4. The experiments shows importance of personalization through IRR. Then, how did you consider effectiveness and/or usefulness of the proposed method for personalized recommendation of SAs? Could the experiment show some results about that? Otherwise, is there any plan to evaluate personalization by the proposed method?

Review #3
By Marta Sabou submitted on 22/Aug/2017
Review Comment:

This paper focuses on the topic of contextual knowledge graph (KG) exploration, that is on settings where users read a textual source and are supported in their exploration through relevant Semantic Associations (SAs) about the text extracted from a KG. The authors previous DaCENA system exemplifies such settings. Important aspects in supporting such contextual exploration settings are (1) determining relevant SA’s to recommend and (2) providing a personalized ranking of SAs based on the interests of each individual user. To achieve such a personalized recommendation of SAs, the paper proposes an SA recommendation approach called Active Learning to Rank (ALR) which is bootstrapped with SAs based on serendipity metrics and then refines itself through active learning based on user ratings of the proposed SAs. A number of evaluations are conducted.
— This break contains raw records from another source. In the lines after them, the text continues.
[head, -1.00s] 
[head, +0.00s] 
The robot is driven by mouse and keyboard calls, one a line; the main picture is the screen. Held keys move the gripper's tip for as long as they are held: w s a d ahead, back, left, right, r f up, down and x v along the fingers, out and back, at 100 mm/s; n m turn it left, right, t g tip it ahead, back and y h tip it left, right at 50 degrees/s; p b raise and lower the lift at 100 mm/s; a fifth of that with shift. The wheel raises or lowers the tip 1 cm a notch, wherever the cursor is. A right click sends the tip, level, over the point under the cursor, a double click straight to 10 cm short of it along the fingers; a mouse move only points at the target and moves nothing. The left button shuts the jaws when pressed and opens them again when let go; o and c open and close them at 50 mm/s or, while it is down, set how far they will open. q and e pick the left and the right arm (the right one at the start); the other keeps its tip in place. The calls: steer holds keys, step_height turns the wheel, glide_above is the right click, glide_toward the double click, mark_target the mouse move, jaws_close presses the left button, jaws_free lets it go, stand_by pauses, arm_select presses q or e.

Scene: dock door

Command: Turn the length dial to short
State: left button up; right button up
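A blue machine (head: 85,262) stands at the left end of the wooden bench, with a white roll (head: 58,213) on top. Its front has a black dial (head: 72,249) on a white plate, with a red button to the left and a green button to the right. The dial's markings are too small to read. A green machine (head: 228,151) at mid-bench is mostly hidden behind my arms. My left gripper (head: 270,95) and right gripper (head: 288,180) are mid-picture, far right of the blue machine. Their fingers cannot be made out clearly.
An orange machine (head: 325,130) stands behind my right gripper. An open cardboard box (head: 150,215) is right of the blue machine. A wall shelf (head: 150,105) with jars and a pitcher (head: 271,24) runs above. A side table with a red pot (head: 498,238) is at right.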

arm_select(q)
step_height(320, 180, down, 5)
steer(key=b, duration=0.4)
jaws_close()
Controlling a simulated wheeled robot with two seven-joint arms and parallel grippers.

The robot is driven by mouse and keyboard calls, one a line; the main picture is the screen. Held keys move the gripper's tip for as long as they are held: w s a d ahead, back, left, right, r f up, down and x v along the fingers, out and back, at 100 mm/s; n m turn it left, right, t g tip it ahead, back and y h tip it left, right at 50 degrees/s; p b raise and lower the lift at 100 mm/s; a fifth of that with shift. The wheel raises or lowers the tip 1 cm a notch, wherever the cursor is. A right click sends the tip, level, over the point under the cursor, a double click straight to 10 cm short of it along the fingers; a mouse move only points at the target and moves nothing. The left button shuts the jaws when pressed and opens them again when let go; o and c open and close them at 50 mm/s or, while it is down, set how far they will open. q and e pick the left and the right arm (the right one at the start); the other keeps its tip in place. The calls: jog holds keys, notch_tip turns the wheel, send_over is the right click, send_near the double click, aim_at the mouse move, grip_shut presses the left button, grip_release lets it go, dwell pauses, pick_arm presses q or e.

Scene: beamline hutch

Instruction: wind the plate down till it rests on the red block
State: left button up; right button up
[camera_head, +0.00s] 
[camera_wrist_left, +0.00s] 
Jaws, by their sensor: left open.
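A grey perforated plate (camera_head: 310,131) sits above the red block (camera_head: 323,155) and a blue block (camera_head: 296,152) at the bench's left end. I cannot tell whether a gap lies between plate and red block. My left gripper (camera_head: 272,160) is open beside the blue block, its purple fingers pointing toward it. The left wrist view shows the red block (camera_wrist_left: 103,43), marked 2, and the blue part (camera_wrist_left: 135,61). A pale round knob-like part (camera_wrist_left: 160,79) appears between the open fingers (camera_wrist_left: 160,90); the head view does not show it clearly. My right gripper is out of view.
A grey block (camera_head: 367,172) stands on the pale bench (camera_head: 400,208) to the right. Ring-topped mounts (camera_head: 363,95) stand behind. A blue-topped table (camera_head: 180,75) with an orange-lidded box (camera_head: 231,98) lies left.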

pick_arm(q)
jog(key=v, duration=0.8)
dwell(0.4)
Unfortunately, the content of this paper heavily overlaps with that of paper [10] published earlier this year at ESWC. At a closer analysis, large parts of the paper are literally reproduced (including the abstract). It also appears that this submission reports on experiments on the same datasets and using the same evaluation setups as the conference paper did. Therefore, the presented results are also the same. The only additional analysis is the Wilcoxon test but this addition is too minor to grant republishing the material as a journal paper. Therefore, this paper cannot be accepted in its current form given its marginal novelty of with respect to the earlier conference paper.